* PROBLEM DETAILS *
Every record below should be printed exactly as given.

[Tool calls from robot episodes]

★ ★ ★ ★

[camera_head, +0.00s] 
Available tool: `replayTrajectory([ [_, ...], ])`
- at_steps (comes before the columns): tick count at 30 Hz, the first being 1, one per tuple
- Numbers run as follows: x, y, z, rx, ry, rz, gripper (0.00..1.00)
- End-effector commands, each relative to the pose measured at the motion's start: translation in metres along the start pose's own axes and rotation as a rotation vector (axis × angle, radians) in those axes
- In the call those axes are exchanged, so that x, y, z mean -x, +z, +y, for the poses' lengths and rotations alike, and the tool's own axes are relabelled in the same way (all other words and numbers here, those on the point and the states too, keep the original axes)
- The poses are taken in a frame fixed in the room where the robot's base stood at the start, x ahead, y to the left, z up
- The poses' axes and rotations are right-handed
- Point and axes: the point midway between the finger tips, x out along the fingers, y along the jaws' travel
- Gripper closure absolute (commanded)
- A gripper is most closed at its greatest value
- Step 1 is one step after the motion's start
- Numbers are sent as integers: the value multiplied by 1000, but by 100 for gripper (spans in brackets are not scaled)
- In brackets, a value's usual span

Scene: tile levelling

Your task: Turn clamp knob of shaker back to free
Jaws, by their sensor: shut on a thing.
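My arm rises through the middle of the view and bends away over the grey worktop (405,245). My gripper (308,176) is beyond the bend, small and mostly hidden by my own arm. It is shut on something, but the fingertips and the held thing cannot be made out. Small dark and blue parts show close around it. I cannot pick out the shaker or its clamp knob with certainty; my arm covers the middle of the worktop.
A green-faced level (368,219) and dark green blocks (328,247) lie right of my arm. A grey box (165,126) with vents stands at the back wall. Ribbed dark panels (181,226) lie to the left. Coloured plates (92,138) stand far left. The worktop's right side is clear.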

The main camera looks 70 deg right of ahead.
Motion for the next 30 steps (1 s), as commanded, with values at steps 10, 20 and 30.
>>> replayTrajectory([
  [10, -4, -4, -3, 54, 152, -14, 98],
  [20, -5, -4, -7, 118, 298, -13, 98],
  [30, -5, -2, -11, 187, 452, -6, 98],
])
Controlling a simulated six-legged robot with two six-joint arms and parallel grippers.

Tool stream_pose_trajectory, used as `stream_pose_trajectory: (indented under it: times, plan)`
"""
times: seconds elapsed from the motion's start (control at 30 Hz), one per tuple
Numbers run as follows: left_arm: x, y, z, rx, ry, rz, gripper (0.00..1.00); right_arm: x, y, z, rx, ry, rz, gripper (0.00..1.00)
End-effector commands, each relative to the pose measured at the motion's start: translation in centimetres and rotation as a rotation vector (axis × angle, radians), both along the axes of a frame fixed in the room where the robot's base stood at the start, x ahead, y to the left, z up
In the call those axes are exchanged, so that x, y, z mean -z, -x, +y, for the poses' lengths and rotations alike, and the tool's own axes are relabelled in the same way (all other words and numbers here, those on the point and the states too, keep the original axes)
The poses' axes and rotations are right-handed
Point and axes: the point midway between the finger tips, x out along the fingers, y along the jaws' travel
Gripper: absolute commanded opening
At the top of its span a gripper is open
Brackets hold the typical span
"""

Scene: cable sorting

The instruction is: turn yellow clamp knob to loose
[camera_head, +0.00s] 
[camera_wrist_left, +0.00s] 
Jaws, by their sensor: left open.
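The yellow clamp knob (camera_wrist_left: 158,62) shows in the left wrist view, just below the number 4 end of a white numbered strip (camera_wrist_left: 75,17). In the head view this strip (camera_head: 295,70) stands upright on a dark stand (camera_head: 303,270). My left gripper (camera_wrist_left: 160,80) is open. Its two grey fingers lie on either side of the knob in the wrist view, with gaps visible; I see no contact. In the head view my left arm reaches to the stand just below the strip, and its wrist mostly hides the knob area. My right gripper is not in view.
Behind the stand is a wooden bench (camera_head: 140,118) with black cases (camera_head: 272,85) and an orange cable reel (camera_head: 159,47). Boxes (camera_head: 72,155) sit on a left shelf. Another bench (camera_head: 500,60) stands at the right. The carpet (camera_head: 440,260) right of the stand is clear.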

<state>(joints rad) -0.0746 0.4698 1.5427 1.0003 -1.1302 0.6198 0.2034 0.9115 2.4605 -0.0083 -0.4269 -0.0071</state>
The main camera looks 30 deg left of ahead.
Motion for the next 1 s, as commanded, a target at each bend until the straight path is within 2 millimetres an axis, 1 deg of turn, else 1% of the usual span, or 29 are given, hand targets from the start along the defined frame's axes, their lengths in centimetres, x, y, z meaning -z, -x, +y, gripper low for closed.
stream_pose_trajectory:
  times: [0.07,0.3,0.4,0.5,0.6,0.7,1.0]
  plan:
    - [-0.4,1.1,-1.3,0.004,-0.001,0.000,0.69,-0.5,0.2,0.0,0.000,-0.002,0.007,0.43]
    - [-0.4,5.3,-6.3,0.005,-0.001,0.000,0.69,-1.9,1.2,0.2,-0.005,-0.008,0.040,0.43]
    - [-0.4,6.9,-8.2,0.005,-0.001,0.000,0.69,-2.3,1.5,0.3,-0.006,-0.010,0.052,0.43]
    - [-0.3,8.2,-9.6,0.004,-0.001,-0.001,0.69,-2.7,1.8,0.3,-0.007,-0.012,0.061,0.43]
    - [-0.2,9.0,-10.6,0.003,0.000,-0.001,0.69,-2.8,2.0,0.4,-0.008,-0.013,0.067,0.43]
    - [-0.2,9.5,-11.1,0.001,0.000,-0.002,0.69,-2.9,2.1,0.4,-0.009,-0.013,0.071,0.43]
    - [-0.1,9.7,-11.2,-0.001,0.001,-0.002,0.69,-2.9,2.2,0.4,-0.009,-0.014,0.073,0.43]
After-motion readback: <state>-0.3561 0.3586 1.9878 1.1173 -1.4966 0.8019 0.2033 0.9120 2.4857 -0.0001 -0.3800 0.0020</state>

★ ★ ★ ★

* TASK OUTPUT *
[camera_head, +0.00s] 
Available tool: `replayTrajectory([ [_, ...], ])`
- at_steps (comes before the columns): tick count at 30 Hz, the first being 1, one per tuple
- Numbers run as follows: x, y, z, rx, ry, rz, gripper (0.00..1.00)
- End-effector commands, each relative to the pose measured at the motion's start: translation in metres along the start pose's own axes and rotation as a rotation vector (axis × angle, radians) in those axes
- In the call those axes are exchanged, so that x, y, z mean -x, +z, +y, for the poses' lengths and rotations alike, and the tool's own axes are relabelled in the same way (all other words and numbers here, those on the point and the states too, keep the original axes)
- The poses are taken in a frame fixed in the room where the robot's base stood at the start, x ahead, y to the left, z up
- The poses' axes and rotations are right-handed
- Point and axes: the point midway between the finger tips, x out along the fingers, y along the jaws' travel
- Gripper closure absolute (commanded)
- A gripper is most closed at its greatest value
- Step 1 is one step after the motion's start
- Numbers are sent as integers: the value multiplied by 1000, but by 100 for gripper (spans in brackets are not scaled)
- In brackets, a value's usual span

Scene: tile levelling

Your task: Turn clamp knob of shaker back to free
Jaws, by their sensor: shut on a thing.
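My arm rises through the middle of the view and bends away over the grey worktop (405,245). My gripper (308,176) is beyond the bend, small and mostly hidden by my own arm. It is shut on something, but the fingertips and the held thing cannot be made out. Small dark and blue parts show close around it. I cannot pick out the shaker or its clamp knob with certainty; my arm covers the middle of the worktop.
A green-faced level (368,219) and dark green blocks (328,247) lie right of my arm. A grey box (165,126) with vents stands at the back wall. Ribbed dark panels (181,226) lie to the left. Coloured plates (92,138) stand far left. The worktop's right side is clear.

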The main camera looks 70 deg right of ahead.
Motion for the next 30 steps (1 s), as commanded, with values at steps 10, 20 and 30.
>>> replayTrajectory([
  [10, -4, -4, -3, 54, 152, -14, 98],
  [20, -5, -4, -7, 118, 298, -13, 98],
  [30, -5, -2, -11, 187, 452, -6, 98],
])
Controlling a simulated six-legged robot with two six-joint arms and parallel grippers.

Tool stream_pose_trajectory, used as `stream_pose_trajectory: (indented under it: times, plan)`
"""
times: seconds elapsed from the motion's start (control at 30 Hz), one per tuple
Numbers run as follows: left_arm: x, y, z, rx, ry, rz, gripper (0.00..1.00); right_arm: x, y, z, rx, ry, rz, gripper (0.00..1.00)
End-effector commands, each relative to the pose measured at the motion's start: translation in centimetres and rotation as a rotation vector (axis × angle, radians), both along the axes of a frame fixed in the room where the robot's base stood at the start, x ahead, y to the left, z up
In the call those axes are exchanged, so that x, y, z mean -z, -x, +y, for the poses' lengths and rotations alike, and the tool's own axes are relabelled in the same way (all other words and numbers here, those on the point and the states too, keep the original axes)
The poses' axes and rotations are right-handed
Point and axes: the point midway between the finger tips, x out along the fingers, y along the jaws' travel
Gripper: absolute commanded opening
At the top of its span a gripper is open
Brackets hold the typical span
"""

Scene: cable sorting

The instruction is: turn yellow clamp knob to loose
[camera_head, +0.00s] 
[camera_wrist_left, +0.00s] 
Jaws, by their sensor: left open.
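The yellow clamp knob (camera_wrist_left: 158,62) shows in the left wrist view, just below the number 4 end of a white numbered strip (camera_wrist_left: 75,17). In the head view this strip (camera_head: 295,70) stands upright on a dark stand (camera_head: 303,270). My left gripper (camera_wrist_left: 160,80) is open. Its two grey fingers lie on either side of the knob in the wrist view, with gaps visible; I see no contact. In the head view my left arm reaches to the stand just below the strip, and its wrist mostly hides the knob area. My right gripper is not in view.
Behind the stand is a wooden bench (camera_head: 140,118) with black cases (camera_head: 272,85) and an orange cable reel (camera_head: 159,47). Boxes (camera_head: 72,155) sit on a left shelf. Another bench (camera_head: 500,60) stands at the right. The carpet (camera_head: 440,260) right of the stand is clear.

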<state>(joints rad) -0.0746 0.4698 1.5427 1.0003 -1.1302 0.6198 0.2034 0.9115 2.4605 -0.0083 -0.4269 -0.0071</state>
The main camera looks 30 deg left of ahead.
Motion for the next 1 s, as commanded, a target at each bend until the straight path is within 2 millimetres an axis, 1 deg of turn, else 1% of the usual span, or 29 are given, hand targets from the start along the defined frame's axes, their lengths in centimetres, x, y, z meaning -z, -x, +y, gripper low for closed.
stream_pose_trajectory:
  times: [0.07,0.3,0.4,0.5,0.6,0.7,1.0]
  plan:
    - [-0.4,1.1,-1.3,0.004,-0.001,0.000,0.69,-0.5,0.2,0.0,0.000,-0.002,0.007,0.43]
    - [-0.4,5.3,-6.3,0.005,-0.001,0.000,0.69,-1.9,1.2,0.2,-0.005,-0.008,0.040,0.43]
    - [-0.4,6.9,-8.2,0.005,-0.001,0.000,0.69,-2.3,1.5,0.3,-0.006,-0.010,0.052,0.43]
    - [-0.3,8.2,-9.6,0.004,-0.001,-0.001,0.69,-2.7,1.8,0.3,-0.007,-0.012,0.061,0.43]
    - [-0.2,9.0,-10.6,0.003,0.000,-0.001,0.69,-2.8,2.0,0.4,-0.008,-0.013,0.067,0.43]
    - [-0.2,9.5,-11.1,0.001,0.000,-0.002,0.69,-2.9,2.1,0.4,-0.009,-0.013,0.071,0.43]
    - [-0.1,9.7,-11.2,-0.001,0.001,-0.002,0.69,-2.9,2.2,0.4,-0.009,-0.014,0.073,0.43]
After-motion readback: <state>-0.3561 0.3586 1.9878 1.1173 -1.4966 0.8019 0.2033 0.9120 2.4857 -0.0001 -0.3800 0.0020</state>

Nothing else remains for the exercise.